Prayer flags on the route to Ama Dablam

Prayer flags on the route to Ama Dablam 

The approach to base camp

The approach to base camp

We get to basecamp around 10:30 am. There is nothing there but snow, cairns with prayer flags, and a few “long drop” toilets. But the views are spectacular! Ama Dablam continues to impress, but from this vantage point you can appreciate that it is on one side of a cirque of incredible peaks. In the background sits Everest, unassuming from this location, with its famous strand of cloud drifting off into space.

Prayer flags and Ama Dablam from basecamp

Prayer flags and Ama Dablam from basecamp

The author with Ama Dablam in the background.

The author with Ama Dablam in the background.

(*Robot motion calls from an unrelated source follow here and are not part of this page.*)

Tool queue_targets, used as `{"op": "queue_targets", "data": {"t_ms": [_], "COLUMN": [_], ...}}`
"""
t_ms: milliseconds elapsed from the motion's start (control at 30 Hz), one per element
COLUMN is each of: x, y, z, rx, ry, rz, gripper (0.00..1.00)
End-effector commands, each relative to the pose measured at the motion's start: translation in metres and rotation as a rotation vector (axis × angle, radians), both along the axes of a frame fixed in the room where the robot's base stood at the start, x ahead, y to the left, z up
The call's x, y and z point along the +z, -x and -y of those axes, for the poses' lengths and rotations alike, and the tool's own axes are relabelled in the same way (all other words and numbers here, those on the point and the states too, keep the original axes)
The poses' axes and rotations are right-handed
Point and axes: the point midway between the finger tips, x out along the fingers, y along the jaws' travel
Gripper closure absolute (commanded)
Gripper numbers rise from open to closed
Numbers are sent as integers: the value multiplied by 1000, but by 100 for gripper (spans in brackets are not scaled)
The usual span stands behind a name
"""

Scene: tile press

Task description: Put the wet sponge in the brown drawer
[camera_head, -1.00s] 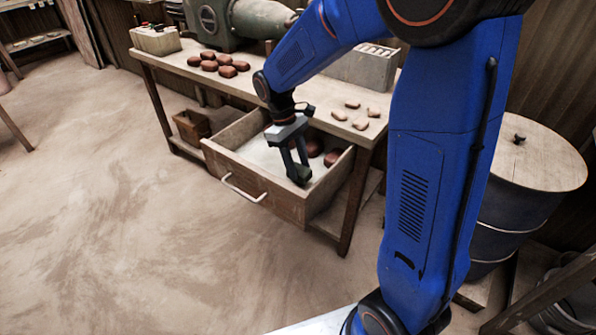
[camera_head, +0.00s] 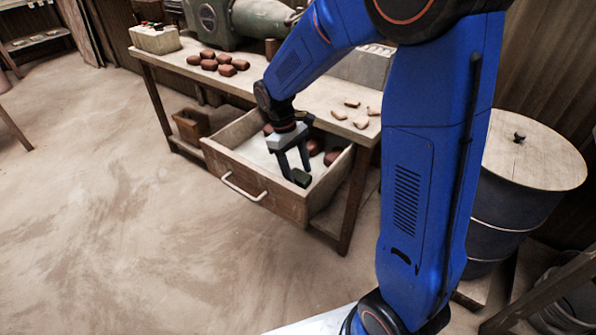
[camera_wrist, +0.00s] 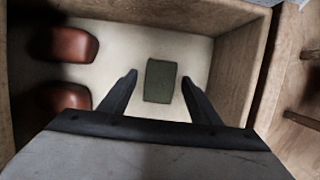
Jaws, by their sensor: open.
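The brown drawer (camera_head: 262,192) is pulled out from the wooden table, with a pale floor inside and a light handle on its front. The sponge, a dark green block (camera_wrist: 160,80), is inside the drawer near its front; it also shows in the head view (camera_head: 300,178). My gripper (camera_head: 296,178) reaches down into the drawer from above. In the wrist view its fingers (camera_wrist: 159,80) are open, one on each side of the sponge, with a gap on both sides. I cannot tell whether the sponge is wet.
Red-brown lumps (camera_wrist: 72,45) lie in the drawer beside the sponge. More lumps (camera_head: 218,62) and small pale-red pieces (camera_head: 352,112) lie on the tabletop (camera_head: 290,92). A grey block (camera_head: 362,66) stands at its back. A lidded barrel (camera_head: 528,190) stands at right. Floor at left is clear.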

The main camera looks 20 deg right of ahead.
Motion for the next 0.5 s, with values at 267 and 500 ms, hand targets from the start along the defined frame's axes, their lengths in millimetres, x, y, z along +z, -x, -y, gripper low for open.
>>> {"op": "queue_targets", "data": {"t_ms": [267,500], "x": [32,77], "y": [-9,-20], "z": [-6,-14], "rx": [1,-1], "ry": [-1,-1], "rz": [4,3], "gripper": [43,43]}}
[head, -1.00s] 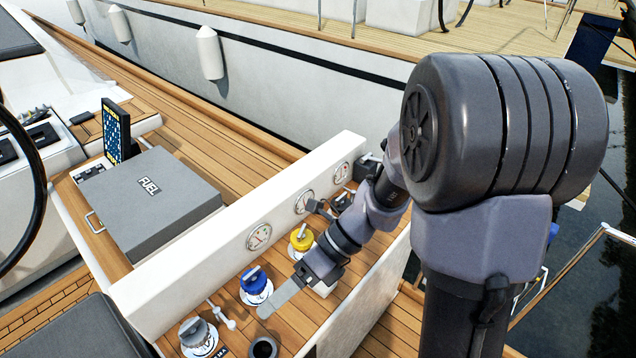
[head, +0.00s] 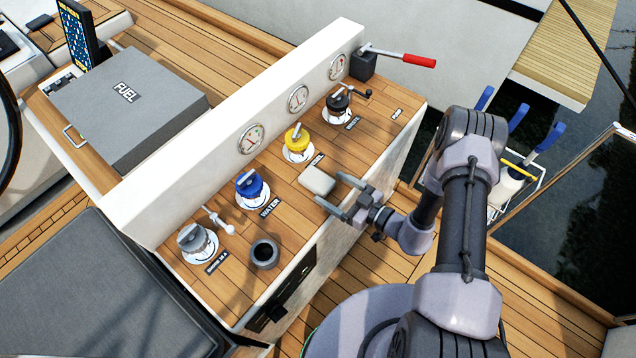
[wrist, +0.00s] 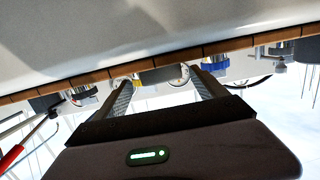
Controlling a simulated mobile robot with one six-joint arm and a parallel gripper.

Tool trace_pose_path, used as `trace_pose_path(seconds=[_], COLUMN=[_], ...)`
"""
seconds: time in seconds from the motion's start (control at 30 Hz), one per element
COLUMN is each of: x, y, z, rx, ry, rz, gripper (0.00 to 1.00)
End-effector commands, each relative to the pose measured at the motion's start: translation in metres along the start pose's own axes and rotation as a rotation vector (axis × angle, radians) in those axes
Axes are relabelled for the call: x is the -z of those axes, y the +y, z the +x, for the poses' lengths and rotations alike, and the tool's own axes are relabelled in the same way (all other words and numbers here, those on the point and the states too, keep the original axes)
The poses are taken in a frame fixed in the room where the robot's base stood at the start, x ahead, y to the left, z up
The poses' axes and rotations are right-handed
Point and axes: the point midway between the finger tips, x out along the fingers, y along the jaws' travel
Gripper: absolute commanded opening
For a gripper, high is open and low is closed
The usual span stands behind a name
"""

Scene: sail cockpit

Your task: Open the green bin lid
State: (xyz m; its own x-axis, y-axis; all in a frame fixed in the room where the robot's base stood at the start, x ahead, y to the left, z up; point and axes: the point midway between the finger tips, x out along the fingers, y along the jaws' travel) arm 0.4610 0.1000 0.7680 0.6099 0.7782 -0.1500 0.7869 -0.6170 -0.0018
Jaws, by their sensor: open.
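No green bin lid can be made out in the head view or the wrist view. My gripper (head: 331,190) is open and empty at the front edge of the wooden-topped console (head: 290,210). Its two fingers point at a small pale box (head: 318,180) on the console top; whether they touch it I cannot tell.
Yellow (head: 297,138), blue (head: 249,184) and grey (head: 194,238) deck fittings and a black cup (head: 264,253) stand on the console. A red-handled lever (head: 418,60) sticks out at its far end. A rack with blue-handled items (head: 518,118) is at right. Wooden deck surrounds the console.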

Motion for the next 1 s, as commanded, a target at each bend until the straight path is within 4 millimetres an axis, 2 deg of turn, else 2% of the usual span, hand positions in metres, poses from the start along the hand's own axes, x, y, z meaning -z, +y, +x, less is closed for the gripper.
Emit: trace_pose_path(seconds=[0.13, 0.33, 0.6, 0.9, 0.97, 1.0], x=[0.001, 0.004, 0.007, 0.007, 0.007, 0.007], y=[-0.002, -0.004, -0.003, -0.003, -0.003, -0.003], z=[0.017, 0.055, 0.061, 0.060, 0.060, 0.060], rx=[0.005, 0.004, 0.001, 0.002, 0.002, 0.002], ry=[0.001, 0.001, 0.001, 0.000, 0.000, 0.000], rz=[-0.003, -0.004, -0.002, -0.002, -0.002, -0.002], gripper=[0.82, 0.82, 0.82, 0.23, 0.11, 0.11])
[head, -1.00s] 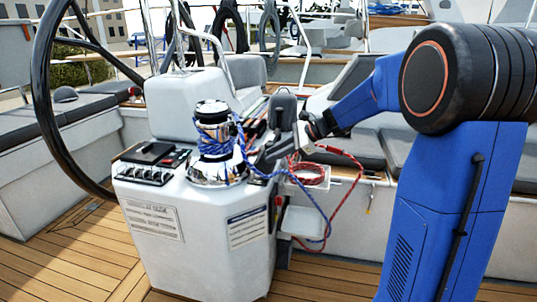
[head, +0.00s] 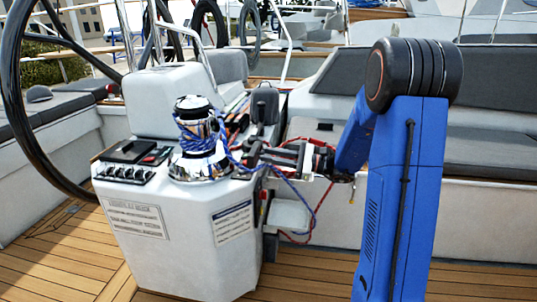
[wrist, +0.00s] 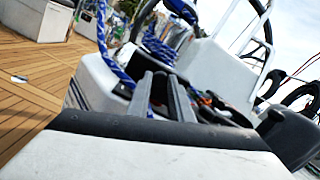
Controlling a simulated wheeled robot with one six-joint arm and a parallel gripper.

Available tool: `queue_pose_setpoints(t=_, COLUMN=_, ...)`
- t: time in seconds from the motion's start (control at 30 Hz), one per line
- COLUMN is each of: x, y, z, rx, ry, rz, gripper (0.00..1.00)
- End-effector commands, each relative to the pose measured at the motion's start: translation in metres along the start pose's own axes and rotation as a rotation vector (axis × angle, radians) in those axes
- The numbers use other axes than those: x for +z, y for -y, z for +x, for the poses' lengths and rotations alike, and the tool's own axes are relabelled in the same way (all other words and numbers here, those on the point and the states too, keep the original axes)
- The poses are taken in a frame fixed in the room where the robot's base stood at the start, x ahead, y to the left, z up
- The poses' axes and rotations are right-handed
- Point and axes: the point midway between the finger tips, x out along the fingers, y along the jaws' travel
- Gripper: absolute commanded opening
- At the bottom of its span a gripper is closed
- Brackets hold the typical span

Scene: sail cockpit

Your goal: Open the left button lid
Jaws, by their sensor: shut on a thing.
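A black lid (head: 130,151) lies flat on the left of the white console (head: 185,230) top, behind a row of switches. A smaller dark piece with red parts (head: 156,157) is beside it. I cannot tell which is the left button lid. My gripper (head: 257,155) is at the console's right edge, right of the chrome winch (head: 200,165), well apart from the black lid. In the wrist view its two grey fingers (wrist: 164,97) point toward the console. They are shut on something I cannot make out; the blue rope (wrist: 120,72) passes close by the left finger.
Blue rope wraps the winch and hangs to the right with red rope (head: 314,215). A black lever (head: 264,106) stands behind my gripper. The steering wheel (head: 20,100) is at left, and cushioned benches (head: 480,150) are at right. The teak floor (head: 60,265) in front is clear.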

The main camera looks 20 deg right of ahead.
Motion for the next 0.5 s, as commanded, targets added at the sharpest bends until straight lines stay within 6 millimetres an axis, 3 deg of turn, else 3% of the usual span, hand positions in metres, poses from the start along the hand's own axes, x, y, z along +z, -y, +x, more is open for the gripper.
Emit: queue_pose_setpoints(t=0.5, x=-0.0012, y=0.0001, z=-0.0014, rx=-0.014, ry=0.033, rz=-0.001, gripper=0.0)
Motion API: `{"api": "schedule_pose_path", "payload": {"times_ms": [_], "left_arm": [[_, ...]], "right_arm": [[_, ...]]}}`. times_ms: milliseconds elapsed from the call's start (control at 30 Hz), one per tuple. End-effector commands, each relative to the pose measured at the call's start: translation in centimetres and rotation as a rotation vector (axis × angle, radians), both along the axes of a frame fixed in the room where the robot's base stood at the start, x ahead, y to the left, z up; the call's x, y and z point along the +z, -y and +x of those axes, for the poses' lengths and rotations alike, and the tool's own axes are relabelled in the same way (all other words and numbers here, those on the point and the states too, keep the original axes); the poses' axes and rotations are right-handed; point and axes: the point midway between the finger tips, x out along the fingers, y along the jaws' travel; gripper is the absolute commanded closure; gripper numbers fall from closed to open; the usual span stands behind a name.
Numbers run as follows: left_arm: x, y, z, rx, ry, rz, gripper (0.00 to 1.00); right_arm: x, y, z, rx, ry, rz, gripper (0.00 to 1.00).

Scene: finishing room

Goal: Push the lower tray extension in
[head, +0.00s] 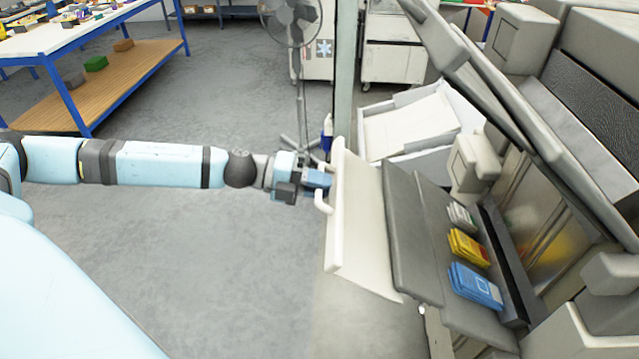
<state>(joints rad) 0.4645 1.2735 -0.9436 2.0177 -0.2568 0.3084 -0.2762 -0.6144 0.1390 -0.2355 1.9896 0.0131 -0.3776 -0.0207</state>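A folding machine stands on the right. A cream panel (358,240) with a white bar handle (324,205) is at its left side. Right of it a dark grey flat panel (407,230) sticks out, apparently a tray part; I cannot tell for sure which piece is the lower tray extension. My left gripper (318,181) is at the cream panel's left edge, just above the handle. Its fingertips are close to the panel; I cannot tell whether they touch or whether they are open. My right gripper is out of view.
Blue (475,285), yellow (468,247) and white packs (461,216) lie on the machine's grey shelf. A white bin (420,120), a post (346,70) and a fan (291,22) stand behind. A blue-framed workbench (110,85) is at upper left. The floor between is clear.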

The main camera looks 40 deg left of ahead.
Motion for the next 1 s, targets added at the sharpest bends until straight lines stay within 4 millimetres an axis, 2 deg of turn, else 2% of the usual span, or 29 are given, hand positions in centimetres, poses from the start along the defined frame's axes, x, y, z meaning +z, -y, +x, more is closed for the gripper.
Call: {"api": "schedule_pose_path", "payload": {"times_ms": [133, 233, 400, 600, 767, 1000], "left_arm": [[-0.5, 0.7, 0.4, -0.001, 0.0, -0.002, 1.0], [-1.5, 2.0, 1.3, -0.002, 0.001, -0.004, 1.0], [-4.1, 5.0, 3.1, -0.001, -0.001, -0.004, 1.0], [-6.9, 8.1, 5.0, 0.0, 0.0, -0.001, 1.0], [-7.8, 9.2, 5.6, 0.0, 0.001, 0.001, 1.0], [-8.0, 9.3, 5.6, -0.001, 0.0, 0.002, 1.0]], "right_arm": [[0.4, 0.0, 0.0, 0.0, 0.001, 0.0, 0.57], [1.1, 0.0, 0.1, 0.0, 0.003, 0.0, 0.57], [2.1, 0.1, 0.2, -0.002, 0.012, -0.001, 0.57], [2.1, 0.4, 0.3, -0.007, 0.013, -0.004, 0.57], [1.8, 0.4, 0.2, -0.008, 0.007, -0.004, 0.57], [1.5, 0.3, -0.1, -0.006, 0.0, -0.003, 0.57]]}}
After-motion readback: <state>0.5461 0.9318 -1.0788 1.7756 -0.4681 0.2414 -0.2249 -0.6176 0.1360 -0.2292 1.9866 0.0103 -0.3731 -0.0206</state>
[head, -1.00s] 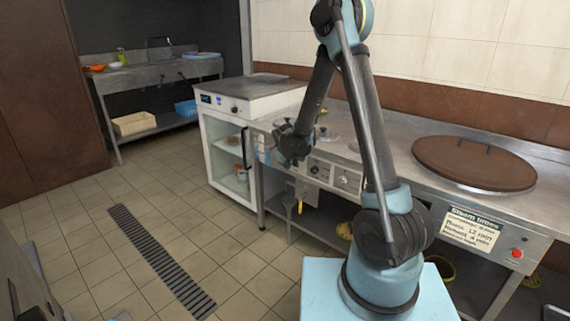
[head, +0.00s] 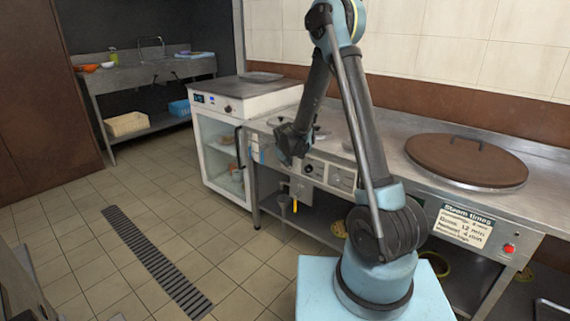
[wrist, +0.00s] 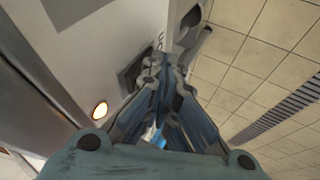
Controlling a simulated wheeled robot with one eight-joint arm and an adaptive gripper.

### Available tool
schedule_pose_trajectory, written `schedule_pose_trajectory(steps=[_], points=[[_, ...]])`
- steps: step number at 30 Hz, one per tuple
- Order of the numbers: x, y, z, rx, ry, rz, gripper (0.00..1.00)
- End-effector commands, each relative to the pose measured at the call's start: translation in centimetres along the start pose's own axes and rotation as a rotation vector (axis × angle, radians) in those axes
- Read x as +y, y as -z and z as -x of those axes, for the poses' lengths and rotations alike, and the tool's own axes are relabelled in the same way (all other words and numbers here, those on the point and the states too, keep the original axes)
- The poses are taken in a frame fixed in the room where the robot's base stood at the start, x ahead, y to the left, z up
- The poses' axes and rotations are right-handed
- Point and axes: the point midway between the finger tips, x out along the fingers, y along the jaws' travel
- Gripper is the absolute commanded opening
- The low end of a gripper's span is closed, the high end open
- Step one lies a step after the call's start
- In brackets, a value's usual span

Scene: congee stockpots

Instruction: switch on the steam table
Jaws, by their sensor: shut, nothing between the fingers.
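The steel steam table (head: 480,190) runs along the right wall, with a large brown round lid on top. Its front carries a "Steam times" sign (head: 464,227), a red button (head: 509,248) and a panel with knobs (head: 342,179). My gripper (head: 290,157) is in front of the counter's left end and hides part of its front. In the wrist view my gripper (wrist: 160,65) is shut and empty, its tips close to a dark switch plate (wrist: 136,68) on a pale panel. I cannot tell whether they touch.
A white glass-door cabinet (head: 222,150) stands left of the counter. Pale tiled floor with a drain grate (head: 155,262) is open to the left. A sink bench (head: 150,72) with crates below stands at the back left.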

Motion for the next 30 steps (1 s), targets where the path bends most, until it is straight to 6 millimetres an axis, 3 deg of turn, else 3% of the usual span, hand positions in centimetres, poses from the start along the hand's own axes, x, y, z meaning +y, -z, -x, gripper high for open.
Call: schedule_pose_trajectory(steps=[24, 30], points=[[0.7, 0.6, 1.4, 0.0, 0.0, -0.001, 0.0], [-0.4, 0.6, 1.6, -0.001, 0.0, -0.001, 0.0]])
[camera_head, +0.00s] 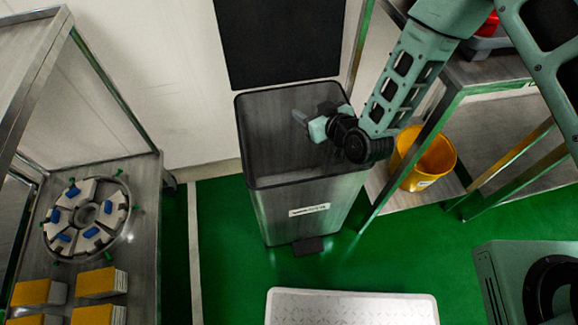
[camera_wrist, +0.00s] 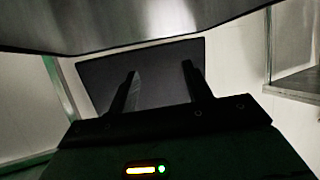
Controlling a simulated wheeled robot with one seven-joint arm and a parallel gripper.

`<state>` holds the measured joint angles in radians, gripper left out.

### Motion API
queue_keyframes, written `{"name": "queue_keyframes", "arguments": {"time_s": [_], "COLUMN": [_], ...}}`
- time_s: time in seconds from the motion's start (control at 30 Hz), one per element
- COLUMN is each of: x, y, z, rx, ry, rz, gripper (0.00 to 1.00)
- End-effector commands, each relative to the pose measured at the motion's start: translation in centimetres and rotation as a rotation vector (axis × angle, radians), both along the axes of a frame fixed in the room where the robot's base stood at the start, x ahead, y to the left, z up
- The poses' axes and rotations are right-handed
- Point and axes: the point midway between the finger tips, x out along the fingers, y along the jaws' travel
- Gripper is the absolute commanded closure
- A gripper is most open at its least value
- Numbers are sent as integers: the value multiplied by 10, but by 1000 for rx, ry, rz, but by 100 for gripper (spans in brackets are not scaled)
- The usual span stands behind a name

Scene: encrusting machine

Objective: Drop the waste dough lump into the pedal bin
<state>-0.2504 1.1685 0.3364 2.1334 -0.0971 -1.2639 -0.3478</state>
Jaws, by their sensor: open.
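The pedal bin (camera_head: 300,208) is a tall brushed-metal box with a dark rim, standing on the green floor. Its dark lid (camera_head: 281,38) stands raised against the wall, so the bin is open. A pedal (camera_head: 308,246) sits low at its front. My gripper (camera_head: 308,116) is over the right half of the bin opening. In the wrist view the two fingers (camera_wrist: 160,71) are apart with nothing between them. A dark panel shows beyond them. I do not see the dough lump in either view; the bin's floor is too dark to make out.
A metal table (camera_head: 145,225) at the left holds a round fixture (camera_head: 87,213) and yellow-topped blocks. A metal rack (camera_head: 405,185) with a yellow bucket (camera_head: 428,160) stands close on the bin's right. A pale platform (camera_head: 350,308) lies in front. Green floor is free between.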

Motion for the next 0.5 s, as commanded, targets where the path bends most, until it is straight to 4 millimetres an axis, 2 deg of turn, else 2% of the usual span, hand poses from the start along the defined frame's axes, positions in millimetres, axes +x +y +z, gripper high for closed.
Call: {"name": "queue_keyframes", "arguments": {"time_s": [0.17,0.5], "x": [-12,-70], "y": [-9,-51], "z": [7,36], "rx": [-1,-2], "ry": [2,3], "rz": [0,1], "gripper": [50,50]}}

The other peaks that share the Cirque with Ama Dablam

The other peaks that share the Cirque with Ama Dablam

As we head down, we meet a guided group of Chileans and Spaniards heading up. By now the snow is softening, and the ground is turning to mud. They are already too late, as days quickly age in these altitudes. How funny to be just two people freely trekking around, among all these groups of guided tours.

The trip back to Pheriche is relatively uneventful. We passed several trains of yaks heading up to Everest with gear to support one of the Everest expeditions. One of the yak handlers told us that this expedition would use 60 yaks to get all their gear to basecamp. Multiply that by the number of various groups sending teams up the mountain, and it is clear why Everest is big business indeed!

Reuben and I shook hands as we crossed the bridge into Pheriche. The first hiking goal of the trip was accomplished. In the end, we bought more than we bargained for, but not more than we could handle.